Step 1: Understanding the Concept:
According to the fundamental definition of fluid pressure, pressure is mathematically defined as the magnitude of the normal force applied per unit surface area.
When two connected or identical systems operate under the exact same fluid pressure, the required force becomes strictly directly proportional to the cross-sectional area of the specific piston.
Step 2: Key Formula or Approach:
The formula relating pressure $P$, force $F$, and area $A$ is universally given by $P = \frac{F}{A}$.
Since the pressure is constant across both syringes, $P_1 = P_2$, which algebraically rearranges to $\frac{F_1}{A_1} = \frac{F_2}{A_2}$, meaning the ratio of forces is equal to the ratio of areas: $\frac{F_1}{F_2} = \frac{A_1}{A_2}$.
Step 3: Detailed Explanation:
The problem states that the pistons are in the strict ratio of $1 : 5$.
In physics problems involving hydraulic lifts and interconnected syringes, a "ratio of pistons" typically refers directly to their effective cross-sectional areas (unless explicitly designated as radii or diameters).

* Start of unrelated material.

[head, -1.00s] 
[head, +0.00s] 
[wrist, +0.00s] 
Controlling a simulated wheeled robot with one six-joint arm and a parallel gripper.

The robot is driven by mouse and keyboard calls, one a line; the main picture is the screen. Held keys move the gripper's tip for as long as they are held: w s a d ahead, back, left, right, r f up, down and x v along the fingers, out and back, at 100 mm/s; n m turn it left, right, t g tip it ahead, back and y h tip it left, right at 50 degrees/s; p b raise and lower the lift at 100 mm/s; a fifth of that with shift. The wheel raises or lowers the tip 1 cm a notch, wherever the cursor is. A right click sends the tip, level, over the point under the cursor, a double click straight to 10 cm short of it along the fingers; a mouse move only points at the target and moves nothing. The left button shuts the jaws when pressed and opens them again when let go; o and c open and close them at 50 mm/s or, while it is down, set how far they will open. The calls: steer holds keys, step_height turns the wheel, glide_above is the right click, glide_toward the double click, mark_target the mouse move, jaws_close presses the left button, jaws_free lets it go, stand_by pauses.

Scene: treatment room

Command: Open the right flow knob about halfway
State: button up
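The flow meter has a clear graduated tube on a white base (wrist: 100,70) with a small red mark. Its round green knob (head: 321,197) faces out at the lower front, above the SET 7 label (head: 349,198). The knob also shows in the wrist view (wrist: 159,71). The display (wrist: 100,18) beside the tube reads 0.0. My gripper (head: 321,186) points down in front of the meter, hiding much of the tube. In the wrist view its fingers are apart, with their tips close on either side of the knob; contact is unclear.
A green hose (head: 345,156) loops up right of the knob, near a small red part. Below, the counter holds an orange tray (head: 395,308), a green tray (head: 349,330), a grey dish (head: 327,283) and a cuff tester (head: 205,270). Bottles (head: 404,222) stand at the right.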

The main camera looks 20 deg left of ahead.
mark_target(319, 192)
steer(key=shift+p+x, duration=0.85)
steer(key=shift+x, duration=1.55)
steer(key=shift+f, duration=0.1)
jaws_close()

Assuming the given ratio perfectly represents the area ratio, we have:
\[ \frac{A_1}{A_2} = \frac{1}{5} \] Because the pressure exerted is entirely identical for both systems ($P_1 = P_2$), we can substitute the area ratio directly into our derived force relationship:
\[ \frac{F_1}{F_2} = \frac{A_1}{A_2} = \frac{1}{5} \] Therefore, the necessary force applied on the first piston is one-fifth of the force strictly required on the second piston.
Step 4: Final Answer:
The ratio of the applied forces is $1 : 5$.